Aim of the exercise>
A precise retyping is required of every line from the one containing "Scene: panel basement" down to the one containing "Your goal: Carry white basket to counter", both included, and of no other line.

## start

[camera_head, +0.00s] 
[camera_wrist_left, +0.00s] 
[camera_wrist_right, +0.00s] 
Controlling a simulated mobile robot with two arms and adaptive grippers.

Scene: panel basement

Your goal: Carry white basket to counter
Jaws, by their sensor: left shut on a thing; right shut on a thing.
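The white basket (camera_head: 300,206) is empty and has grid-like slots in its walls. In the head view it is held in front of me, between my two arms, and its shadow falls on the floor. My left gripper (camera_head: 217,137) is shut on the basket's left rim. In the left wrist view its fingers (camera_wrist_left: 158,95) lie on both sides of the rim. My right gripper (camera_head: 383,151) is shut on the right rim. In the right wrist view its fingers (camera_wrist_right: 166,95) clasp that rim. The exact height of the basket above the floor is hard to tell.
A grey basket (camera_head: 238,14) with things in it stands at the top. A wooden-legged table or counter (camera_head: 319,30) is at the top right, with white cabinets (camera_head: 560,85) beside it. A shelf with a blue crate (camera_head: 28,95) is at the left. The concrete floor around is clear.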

## end

Full output>
Scene: panel basement

Your goal: Carry white basket to counter

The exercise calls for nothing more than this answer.